I'm asked to calculate the surface area of
$$D : x^2 + y^2 + z^2 = 4 , \quad z \geq 1.$$
My attempt
Let
$$x=2\sin{\theta}\cos{\phi}$$
$$y=2\sin{\theta}\sin{\phi}$$
$$z=2\cos{\theta}$$
where
$$ 0 \leq \theta \leq \frac{\pi}{3}$$
$$0\leq\phi\leq2\pi.$$
I realize the normal vector to the surface is $(x,y,z)$ which has length $\sqrt{x^2 + y^2 + z^2} = 2$.
Surface area is calculated by integrating over the area D, with the length of the normal vector as the integrand.
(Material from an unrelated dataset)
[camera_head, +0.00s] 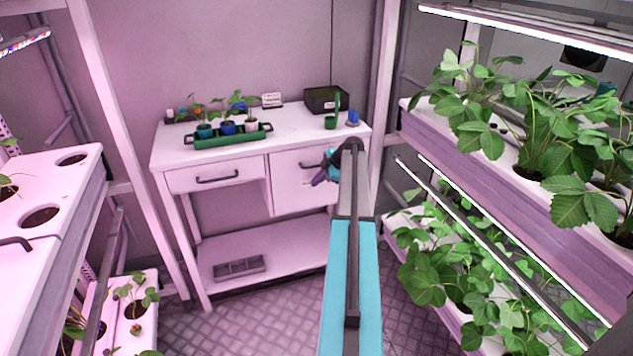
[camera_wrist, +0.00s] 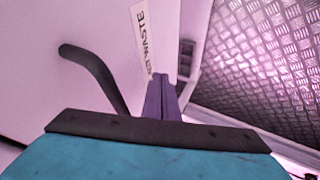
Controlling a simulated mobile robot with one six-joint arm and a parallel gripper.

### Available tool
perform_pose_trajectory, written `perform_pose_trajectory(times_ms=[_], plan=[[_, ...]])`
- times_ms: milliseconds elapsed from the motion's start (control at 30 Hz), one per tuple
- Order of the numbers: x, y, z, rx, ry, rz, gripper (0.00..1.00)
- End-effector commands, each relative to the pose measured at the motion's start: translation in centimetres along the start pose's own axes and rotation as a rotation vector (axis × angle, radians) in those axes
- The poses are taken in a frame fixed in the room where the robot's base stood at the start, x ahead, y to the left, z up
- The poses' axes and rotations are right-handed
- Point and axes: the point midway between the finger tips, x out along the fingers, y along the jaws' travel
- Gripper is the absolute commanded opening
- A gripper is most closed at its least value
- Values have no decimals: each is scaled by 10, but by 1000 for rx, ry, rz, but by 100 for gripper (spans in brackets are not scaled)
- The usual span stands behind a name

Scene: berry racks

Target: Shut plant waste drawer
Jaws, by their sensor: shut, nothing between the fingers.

But since I changed the surface D to the surface given by the spherical coordinate system (call this surface E), I need to add a factor to compensate (Jacobi Determinant).
But since I've got a variable substitution with 3 functions and 2 variables, this won't be a square matrix so I won't be able to take the determinant of it.
What am I doing wrong?
Best Answer
The simpler solution is to note that the searched area is a spherical cap with height $h=1$, and as bsis a circle of radius $a=\sqrt{3}$ in a sphere of radius $r=2$. So its surface is given by the formula: $$ S=2 \pi r h=\pi(a^2+h^2)= 4\pi $$
Note that this formula can be proved in an ''elementary'' way, as you can see here:Archimedes' derivation of the spherical cap area formula.
If you want to use the integral calculus, than the surface element in spherical coordinates is $ dS=r^2\sin \theta d\theta d\varphi$, so the integral is:
$$ \int_0^{2\pi}\int_0^{\pi/3}4 \sin \theta d\theta d \varphi $$ where $\pi/3$ is the angle between the $z$ axis and the radius of the sphere at the basis of the cap. And you can verify that this gives the same result.